*Task brief:* Copy each line of the entries beneath that contains the word "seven".

*Supplied records:*

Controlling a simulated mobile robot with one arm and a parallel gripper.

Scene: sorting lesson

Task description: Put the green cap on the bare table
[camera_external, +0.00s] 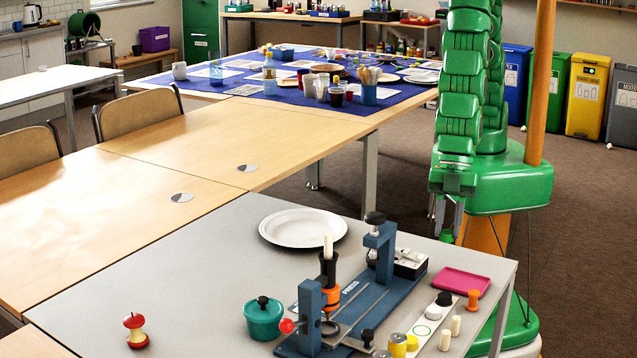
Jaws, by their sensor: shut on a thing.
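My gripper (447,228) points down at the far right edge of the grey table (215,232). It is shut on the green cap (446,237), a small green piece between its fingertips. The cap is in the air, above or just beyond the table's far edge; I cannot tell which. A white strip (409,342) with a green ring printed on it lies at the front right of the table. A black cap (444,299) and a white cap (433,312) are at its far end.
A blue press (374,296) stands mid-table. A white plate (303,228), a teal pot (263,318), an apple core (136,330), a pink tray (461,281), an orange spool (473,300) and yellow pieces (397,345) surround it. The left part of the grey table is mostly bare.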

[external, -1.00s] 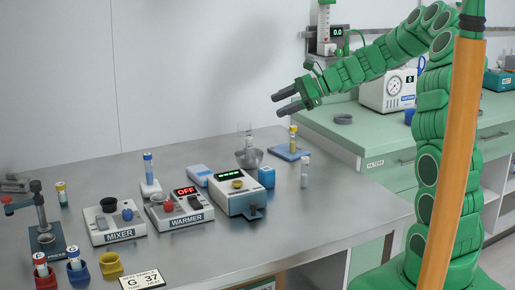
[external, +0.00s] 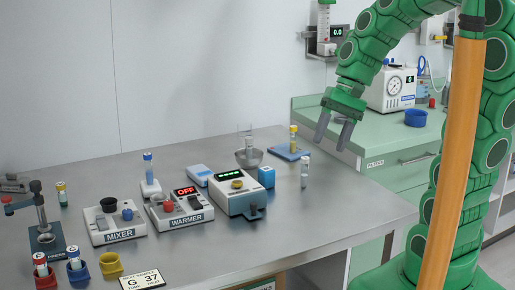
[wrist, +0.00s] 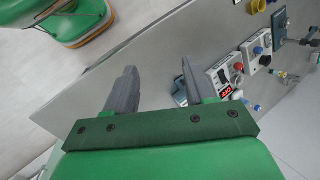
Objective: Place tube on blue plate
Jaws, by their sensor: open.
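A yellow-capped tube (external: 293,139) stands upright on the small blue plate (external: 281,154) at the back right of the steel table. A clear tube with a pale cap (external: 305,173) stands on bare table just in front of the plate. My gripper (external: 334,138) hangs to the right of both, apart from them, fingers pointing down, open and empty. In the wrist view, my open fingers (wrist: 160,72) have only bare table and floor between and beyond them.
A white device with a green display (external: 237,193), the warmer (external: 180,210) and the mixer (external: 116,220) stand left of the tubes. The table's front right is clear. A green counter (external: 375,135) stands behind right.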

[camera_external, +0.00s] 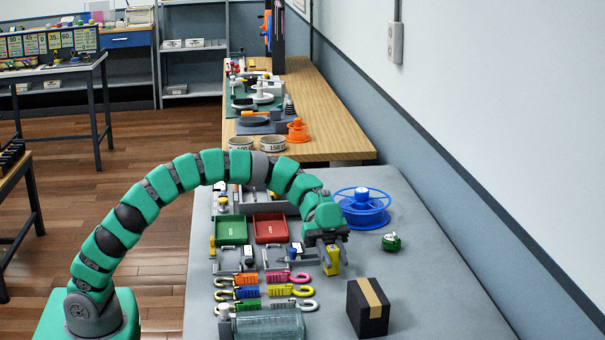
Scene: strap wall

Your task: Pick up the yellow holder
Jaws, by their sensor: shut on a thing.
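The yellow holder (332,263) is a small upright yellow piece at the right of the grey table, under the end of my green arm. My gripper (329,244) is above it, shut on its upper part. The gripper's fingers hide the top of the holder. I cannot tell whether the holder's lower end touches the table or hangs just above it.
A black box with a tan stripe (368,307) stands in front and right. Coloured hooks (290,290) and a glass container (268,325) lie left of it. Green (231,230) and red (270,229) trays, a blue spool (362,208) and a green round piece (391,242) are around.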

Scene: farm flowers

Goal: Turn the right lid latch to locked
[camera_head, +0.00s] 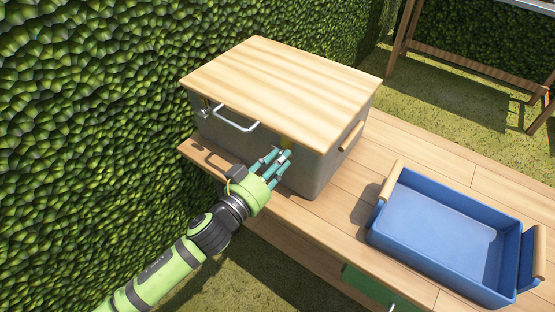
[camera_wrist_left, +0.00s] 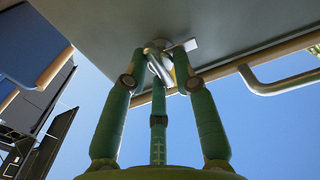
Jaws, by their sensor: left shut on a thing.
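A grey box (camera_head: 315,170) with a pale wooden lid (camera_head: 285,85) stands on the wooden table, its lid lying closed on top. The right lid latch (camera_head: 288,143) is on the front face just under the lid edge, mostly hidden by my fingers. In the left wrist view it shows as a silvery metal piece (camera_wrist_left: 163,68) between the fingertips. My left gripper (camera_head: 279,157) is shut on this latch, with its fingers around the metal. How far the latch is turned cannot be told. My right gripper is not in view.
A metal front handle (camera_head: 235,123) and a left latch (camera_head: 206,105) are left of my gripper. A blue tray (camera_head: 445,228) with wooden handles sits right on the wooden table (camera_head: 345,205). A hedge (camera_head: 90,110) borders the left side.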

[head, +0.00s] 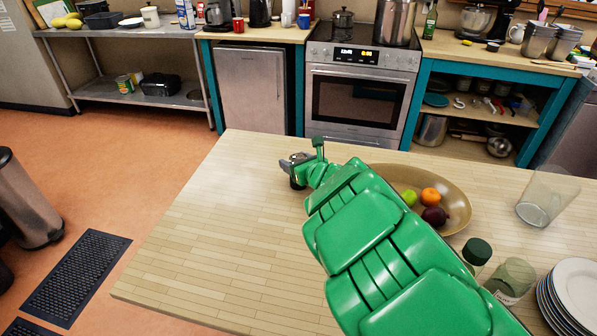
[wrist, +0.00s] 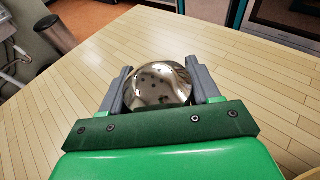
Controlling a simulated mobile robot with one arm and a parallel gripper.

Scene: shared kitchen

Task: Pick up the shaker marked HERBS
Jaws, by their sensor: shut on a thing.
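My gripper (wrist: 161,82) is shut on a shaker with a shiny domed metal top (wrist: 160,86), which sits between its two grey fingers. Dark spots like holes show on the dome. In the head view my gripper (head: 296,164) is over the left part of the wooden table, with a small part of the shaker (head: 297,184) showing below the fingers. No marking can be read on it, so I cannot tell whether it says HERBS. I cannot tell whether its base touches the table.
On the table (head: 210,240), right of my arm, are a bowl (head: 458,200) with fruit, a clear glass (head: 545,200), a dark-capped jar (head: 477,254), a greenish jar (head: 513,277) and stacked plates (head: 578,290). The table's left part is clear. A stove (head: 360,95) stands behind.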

* * *

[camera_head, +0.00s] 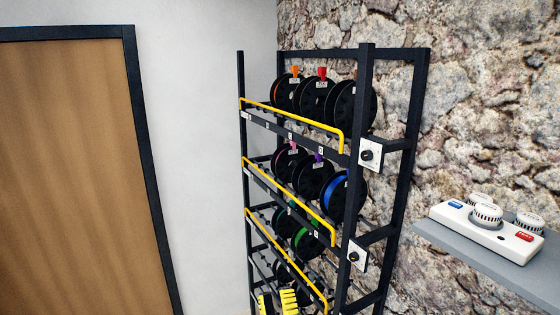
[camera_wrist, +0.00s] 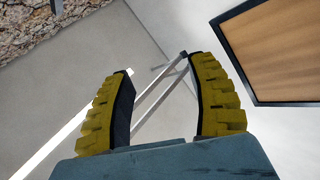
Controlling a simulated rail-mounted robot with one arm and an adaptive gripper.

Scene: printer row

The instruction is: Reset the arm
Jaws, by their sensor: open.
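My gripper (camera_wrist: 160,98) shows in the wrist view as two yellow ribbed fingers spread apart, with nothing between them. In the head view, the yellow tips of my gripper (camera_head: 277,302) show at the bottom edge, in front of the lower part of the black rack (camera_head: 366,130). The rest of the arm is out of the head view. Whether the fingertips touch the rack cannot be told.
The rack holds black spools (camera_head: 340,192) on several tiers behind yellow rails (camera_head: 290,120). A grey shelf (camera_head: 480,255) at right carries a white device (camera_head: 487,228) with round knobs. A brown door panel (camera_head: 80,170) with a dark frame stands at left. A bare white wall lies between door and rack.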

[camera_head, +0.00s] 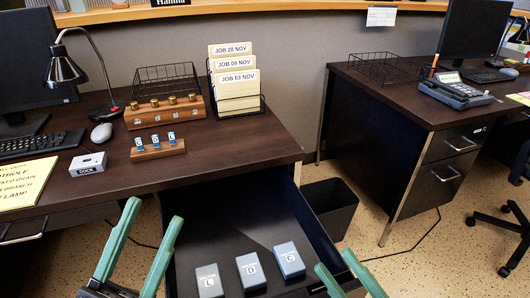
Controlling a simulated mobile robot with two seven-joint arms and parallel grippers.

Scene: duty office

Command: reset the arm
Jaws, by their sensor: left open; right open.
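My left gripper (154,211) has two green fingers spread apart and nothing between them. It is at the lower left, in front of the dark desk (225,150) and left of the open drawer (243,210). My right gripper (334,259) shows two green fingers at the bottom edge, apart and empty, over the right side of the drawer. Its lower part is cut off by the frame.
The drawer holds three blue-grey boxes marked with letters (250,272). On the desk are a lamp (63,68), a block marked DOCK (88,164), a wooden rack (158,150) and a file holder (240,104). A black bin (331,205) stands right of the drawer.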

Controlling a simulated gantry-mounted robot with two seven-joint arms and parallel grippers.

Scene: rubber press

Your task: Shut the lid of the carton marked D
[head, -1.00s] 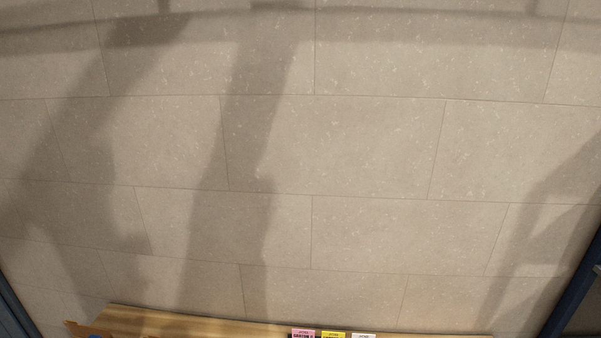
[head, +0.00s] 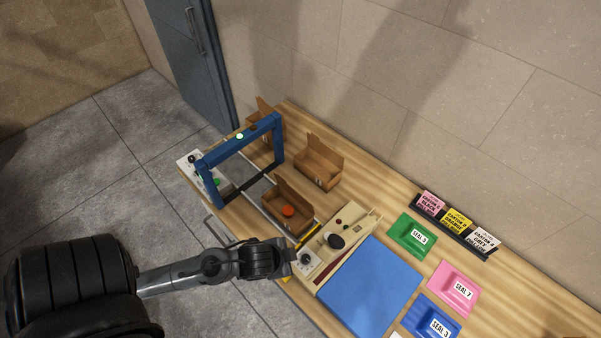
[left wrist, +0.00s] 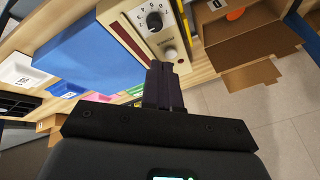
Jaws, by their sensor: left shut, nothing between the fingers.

--

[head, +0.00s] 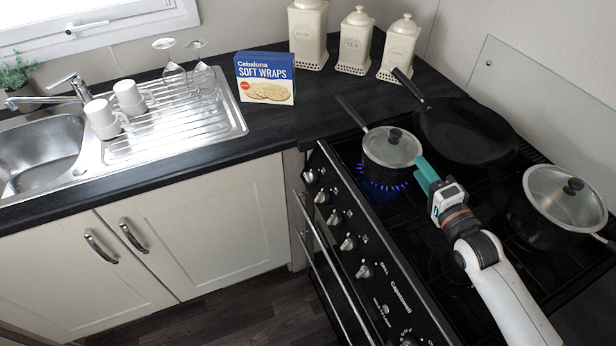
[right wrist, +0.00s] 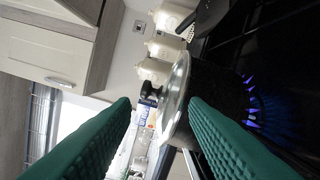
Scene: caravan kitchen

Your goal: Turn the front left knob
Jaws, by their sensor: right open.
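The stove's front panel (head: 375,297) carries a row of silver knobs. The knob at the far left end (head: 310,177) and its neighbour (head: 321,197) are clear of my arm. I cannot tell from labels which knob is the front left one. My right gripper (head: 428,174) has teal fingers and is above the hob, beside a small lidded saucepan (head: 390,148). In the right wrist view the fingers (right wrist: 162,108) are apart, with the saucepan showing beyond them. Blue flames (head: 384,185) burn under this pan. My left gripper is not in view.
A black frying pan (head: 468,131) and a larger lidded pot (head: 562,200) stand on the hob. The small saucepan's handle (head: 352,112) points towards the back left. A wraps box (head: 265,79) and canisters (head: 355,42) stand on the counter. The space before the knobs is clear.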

*Reply to the exercise:*
Controlling a simulated mobile robot with two seven-joint arms and parallel grippers.
Controlling a simulated gantry-mounted robot with two seven-joint arms and parallel grippers.

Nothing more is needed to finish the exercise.